▶ Goal
Copy out exactly the lines from the first line of the material below through the line containing "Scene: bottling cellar", and nothing beyond them.

^^^^^^^^^^^^^^^^

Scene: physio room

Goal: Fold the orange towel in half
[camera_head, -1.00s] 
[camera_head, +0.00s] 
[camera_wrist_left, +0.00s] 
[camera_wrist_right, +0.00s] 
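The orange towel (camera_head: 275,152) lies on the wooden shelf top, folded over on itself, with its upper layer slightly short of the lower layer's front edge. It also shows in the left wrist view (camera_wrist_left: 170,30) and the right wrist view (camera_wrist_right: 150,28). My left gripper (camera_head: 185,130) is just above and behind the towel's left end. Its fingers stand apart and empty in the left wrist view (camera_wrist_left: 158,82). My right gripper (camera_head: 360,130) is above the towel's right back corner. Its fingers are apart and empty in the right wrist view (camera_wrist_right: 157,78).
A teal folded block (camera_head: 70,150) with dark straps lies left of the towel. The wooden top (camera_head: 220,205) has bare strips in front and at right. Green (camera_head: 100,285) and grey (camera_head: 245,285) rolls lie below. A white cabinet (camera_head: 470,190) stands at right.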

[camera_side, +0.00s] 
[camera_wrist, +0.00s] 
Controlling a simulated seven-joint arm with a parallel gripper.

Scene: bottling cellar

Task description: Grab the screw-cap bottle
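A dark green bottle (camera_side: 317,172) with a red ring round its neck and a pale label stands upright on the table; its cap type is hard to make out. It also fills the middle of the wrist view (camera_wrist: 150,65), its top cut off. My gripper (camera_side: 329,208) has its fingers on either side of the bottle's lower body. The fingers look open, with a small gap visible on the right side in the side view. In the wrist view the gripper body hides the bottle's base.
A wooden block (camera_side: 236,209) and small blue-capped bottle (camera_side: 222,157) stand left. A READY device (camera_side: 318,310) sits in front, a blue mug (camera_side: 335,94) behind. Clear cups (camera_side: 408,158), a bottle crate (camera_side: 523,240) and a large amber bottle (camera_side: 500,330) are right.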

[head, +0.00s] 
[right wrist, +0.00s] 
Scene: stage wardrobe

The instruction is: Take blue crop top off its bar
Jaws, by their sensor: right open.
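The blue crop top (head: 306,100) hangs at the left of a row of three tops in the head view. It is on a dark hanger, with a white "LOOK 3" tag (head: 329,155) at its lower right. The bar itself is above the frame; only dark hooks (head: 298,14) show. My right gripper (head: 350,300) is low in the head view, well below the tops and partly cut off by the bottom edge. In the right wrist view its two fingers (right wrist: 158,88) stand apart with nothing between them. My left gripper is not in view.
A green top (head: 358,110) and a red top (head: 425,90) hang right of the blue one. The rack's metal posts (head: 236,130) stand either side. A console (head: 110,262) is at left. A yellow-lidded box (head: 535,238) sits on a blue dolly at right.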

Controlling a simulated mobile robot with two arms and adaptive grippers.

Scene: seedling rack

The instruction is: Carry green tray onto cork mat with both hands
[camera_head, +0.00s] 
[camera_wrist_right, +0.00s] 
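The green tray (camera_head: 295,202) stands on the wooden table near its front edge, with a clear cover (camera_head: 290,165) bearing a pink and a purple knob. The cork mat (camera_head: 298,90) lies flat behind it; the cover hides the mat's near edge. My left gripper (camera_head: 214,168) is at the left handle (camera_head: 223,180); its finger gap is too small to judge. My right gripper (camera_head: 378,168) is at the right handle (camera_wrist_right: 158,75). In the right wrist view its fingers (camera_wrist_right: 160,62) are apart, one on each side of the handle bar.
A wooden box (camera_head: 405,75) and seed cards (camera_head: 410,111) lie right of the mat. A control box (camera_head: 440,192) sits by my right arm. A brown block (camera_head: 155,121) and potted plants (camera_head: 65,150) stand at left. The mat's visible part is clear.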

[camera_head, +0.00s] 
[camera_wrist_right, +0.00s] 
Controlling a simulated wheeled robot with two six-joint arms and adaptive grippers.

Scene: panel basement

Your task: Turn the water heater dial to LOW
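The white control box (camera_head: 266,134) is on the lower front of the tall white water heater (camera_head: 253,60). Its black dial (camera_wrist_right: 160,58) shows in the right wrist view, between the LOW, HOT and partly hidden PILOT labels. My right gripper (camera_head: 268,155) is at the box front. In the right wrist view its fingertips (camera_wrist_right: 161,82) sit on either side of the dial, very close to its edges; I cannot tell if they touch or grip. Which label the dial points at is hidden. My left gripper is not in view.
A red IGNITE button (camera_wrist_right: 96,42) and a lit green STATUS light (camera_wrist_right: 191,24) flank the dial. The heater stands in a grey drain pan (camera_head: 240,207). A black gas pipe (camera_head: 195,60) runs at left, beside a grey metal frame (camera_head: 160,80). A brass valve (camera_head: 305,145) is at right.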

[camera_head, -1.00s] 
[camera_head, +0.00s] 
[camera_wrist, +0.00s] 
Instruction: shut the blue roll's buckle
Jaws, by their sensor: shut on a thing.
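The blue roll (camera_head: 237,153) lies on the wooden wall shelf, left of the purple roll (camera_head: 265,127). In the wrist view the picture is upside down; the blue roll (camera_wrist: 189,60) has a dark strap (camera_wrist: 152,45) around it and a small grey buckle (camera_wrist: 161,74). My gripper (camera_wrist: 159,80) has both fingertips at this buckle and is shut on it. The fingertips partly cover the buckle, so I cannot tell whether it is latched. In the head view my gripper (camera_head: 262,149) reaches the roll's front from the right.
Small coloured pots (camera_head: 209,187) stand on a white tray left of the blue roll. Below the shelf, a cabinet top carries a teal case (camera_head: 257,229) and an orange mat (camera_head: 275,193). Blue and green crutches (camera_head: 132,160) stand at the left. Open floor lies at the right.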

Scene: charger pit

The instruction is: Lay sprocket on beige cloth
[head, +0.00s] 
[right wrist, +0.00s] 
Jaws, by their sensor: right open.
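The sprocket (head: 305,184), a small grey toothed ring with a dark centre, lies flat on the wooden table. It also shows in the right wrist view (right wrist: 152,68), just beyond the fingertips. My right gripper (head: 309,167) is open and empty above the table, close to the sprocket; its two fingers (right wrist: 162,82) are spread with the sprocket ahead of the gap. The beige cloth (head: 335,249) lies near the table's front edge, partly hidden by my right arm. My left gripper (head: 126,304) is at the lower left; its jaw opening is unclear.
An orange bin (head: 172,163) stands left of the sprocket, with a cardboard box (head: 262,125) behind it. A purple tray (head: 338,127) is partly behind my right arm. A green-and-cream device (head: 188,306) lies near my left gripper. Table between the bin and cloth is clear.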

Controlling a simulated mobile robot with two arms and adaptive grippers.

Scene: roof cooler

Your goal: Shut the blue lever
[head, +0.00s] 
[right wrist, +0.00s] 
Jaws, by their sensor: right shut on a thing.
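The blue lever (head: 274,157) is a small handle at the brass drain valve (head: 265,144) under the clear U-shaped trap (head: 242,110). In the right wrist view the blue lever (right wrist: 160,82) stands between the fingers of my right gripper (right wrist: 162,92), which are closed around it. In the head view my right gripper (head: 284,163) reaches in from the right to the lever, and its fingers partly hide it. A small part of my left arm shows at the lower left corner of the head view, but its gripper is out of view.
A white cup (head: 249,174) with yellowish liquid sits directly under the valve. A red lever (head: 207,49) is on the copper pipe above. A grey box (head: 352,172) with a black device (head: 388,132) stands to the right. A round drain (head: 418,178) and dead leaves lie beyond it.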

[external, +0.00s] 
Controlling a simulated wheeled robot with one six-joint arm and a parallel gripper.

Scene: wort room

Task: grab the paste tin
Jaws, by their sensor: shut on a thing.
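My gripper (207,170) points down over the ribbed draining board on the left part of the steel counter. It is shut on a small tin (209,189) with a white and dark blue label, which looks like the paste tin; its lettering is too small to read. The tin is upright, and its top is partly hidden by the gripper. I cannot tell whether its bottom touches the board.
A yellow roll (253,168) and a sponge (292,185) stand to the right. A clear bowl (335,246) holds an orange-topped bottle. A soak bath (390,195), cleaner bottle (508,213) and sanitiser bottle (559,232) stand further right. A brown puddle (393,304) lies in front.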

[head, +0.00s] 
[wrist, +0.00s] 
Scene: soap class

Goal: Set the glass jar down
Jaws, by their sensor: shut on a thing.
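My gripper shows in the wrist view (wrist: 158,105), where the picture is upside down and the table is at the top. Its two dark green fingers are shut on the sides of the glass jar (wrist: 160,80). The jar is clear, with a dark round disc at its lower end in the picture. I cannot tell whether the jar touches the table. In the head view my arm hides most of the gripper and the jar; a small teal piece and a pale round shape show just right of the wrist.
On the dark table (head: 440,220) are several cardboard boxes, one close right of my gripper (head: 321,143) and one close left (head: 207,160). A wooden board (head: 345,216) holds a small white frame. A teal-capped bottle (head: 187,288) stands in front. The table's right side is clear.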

^^^^^^^^^^^^^^^^

▶ Result below
Scene: physio room

Goal: Fold the orange towel in half
[camera_head, -1.00s] 
[camera_head, +0.00s] 
[camera_wrist_left, +0.00s] 
[camera_wrist_right, +0.00s] 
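The orange towel (camera_head: 275,152) lies on the wooden shelf top, folded over on itself, with its upper layer slightly short of the lower layer's front edge. It also shows in the left wrist view (camera_wrist_left: 170,30) and the right wrist view (camera_wrist_right: 150,28). My left gripper (camera_head: 185,130) is just above and behind the towel's left end. Its fingers stand apart and empty in the left wrist view (camera_wrist_left: 158,82). My right gripper (camera_head: 360,130) is above the towel's right back corner. Its fingers are apart and empty in the right wrist view (camera_wrist_right: 157,78).
A teal folded block (camera_head: 70,150) with dark straps lies left of the towel. The wooden top (camera_head: 220,205) has bare strips in front and at right. Green (camera_head: 100,285) and grey (camera_head: 245,285) rolls lie below. A white cabinet (camera_head: 470,190) stands at right.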

[camera_side, +0.00s] 
[camera_wrist, +0.00s] 
Controlling a simulated seven-joint arm with a parallel gripper.

Scene: bottling cellar

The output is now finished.